We had originally specified the Q-learning update as: \begin{eqnarray} sample &=& R(s, a, s') + \gamma ~ max_{a' \in A(s')}~Q(s', a') \\ Q(s, a) &\leftarrow& Q(s, a) + \alpha~(sample - Q(s, a)) \end{eqnarray}

Merely rewriting some pieces for future convenience, we could re-specify the above as:

\begin{eqnarray} difference &=& sample - Q(s, a) \\ Q(s, a) &\leftarrow& Q(s, a) + \alpha * difference \end{eqnarray}

[Intuition 1] If we were interested in estimating these Q-values instead, we could turn our linear action-value functions into their own learning problem.

What, then, is there to learn through experience with these linear action-value functions?

The weights!

[Intuition 2] By phrasing the q-value estimates in terms of their current belief and the given *differences*, we provide a metric for how wrong our current weights are!
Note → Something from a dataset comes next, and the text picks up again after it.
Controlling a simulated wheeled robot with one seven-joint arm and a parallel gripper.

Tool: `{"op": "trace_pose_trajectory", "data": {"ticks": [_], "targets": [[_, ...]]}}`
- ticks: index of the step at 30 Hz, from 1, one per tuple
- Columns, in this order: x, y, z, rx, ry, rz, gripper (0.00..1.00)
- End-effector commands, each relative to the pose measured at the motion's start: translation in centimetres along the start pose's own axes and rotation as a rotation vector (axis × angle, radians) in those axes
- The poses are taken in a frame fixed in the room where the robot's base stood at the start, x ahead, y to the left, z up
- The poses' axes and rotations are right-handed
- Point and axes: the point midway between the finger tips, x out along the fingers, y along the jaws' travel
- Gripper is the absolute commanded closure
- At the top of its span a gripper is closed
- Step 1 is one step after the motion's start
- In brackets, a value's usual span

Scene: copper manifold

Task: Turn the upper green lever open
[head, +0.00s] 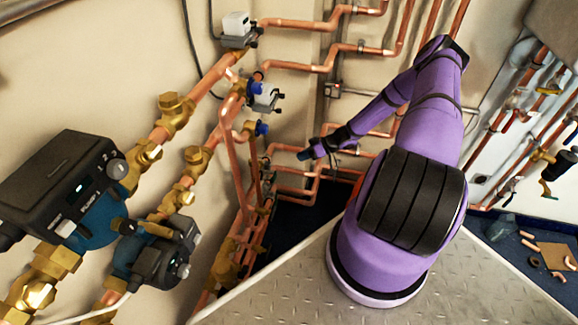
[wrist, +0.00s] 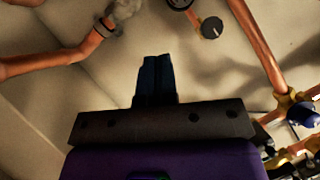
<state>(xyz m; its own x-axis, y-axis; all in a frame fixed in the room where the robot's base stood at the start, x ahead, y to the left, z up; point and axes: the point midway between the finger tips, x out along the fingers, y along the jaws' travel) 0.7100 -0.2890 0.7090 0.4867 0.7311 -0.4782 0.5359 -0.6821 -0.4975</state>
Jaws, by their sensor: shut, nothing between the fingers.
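I cannot make out a green lever for certain in either view. My gripper (head: 305,154) is small in the head view, low in front of the copper pipes in the wall corner. In the wrist view my gripper (wrist: 156,62) has its two dark fingers together, with nothing between them. A brass valve with a dark blue handle (wrist: 303,114) is at the right edge of the wrist view, apart from the fingers. The lower part of the wrist view is hidden by my gripper's body.
Copper pipes (wrist: 258,45) run along the wall, and a dark round knob (wrist: 212,27) is beyond the fingers. Blue-bodied pumps (head: 95,222) stand at the left. More pipes and valves (head: 541,154) are on the right wall. Pale wall surrounds the fingertips.

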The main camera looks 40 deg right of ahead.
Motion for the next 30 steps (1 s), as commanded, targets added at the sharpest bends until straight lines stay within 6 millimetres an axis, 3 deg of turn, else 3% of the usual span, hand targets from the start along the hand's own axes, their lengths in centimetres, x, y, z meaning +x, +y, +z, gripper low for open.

Indeed, we can, through experience, attempt to determine both the magnitude and the positive / negative effect of each feature on the Q-values!

Approximate Q-Learning attempts to learn the weights associated with action-value features through online least-squares (regression).

Thus, the Approximate Q-Learning Weight Update Rule follows from our Exact Q-Learning update, but instead, updates the weights: \begin{eqnarray} difference &=& [R(s, a, s') + \gamma~max_{a'} Q(s', a')] - Q(s, a) \\ w_i &\leftarrow& w_i + \alpha * difference * f_i(s, a) \end{eqnarray}

Note how the difference accounts by how much we were off *and* if we were overestimating (negative) or underestimating (positive). This will then allocate "blame" to each feature based on how large $f_i(s, a)$ was, and whether or not it was negative or positive.

Let's look at some examples!

Examples

Suppose we have an Approximate Q-Learning Agent estimating Q-values with $\alpha = 0.01, \gamma = 1$, and 2 features:

$f_{DOT}(s, a)$, some feature that responds to proximity to a dot.
$f_{GST}(s, a)$, some feature that responds to proximity to a ghost.

Our current weights for these two features (in the present example) are as follows: $$Q(s, a) = 4.0 * f_{DOT}(s, a) - 1.0 * f_{GST}(s, a)$$

Now, suppose we are in some state $s$ (below) in which our current estimate for moving NORTH is $Q(s, NORTH) = 1$, and we haven't yet sampled actions in the state to our NORTH, so for the state $s'$ above $s$, we have $Q(s', a) = 0~\forall~a$.

Since the weight on the dot is quite a bit more than that of the ghost, our agent will more zealously go for the dots than it will avoid the ghosts.

In estimating the Q-value of moving NORTH from $s$, we receive some values for our features, take the action, unfortunately get eaten, and receive a reward of $r = -500$, as depicted below.

Borrowed from Berkeley's CS188 course, with permission.

The Approximate Q-Learning Update Rule now comes into play since we need to update our weights based on the reward received:

\begin{eqnarray} difference &=& [r + \gamma~max_{a'} Q(s', a')] - Q(s, a) \\ &=& [-500 + 1 * 0] - 1 \\ &=& -501 \\ w_{DOT} &\leftarrow& w_{DOT} + \alpha * difference * f_{DOT}(s, a) \\ &=& 4.0 + 0.01 * (-501) * 0.5 \\ &\approx& 1.5 \\ w_{GST} &\leftarrow& w_{GST} + \alpha * difference * f_{GST}(s, a) \\ &=& -1.0 + 0.01 * (-501) * 1.0 \\ &\approx& -6.0 \end{eqnarray}

Thus, our new linear approximation is: $$Q(s, a) = 1.5 * f_{DOT}(s, a) - 6.0 * f_{GST}$$

So what got accomplished here?

We *reduced* the weight on the dot feature, cautioning our agent to be less reckless in eating.
We *increased* the negative weight on the ghost feature, making our agent realize how bad it is to get caught by them.

Moreover, we were able to do this with a single sample from a single corner of the Pacman maze, which would actually generalize to other areas of the board as well!

In class, we'll take a look at this in action next.

Multi-Agent States

What is perhaps an understated component of the above example is the state $s'$ in which Pacman decided to move Up from $s$, and was then eaten by a ghost.

Note: this $s'$ is thus composed of the environment moving multiple pieces: Pacman moving Up, and *also* the blue ghost moving down!

This distinction is important, especially in turn-based games or when an opponent can act against you, just like the formalization of minimax!

As such, there's a bit of a common mistake in approximate q-learning implementations of which we should be aware:

In multi-agent scenarios, the reward function should evaluate the next state only after all other agent moves have resolved, and the learning agent is able to act again.

To see why this is important, consider environments (like your final project) wherein a reward associated with the agent's choice *ignoring* the opportunity for opponents to act vs. those *incorporating* your opponent are important:

Remarks:

Note how the rewards might be different from the "NOT s'" state (in which Pacman has just eaten a pellet [Good!]) vs. the true State s' (in which Pacman has just been eaten [Bad!]).
In practice, this translates to performing q-value updates *only at the start* of your agent's "turn" to act, keeping a snapshot of the previous s and the now current state s' on which to perform said updates.

So there you have it! Approximate Q-Learning in all its glory.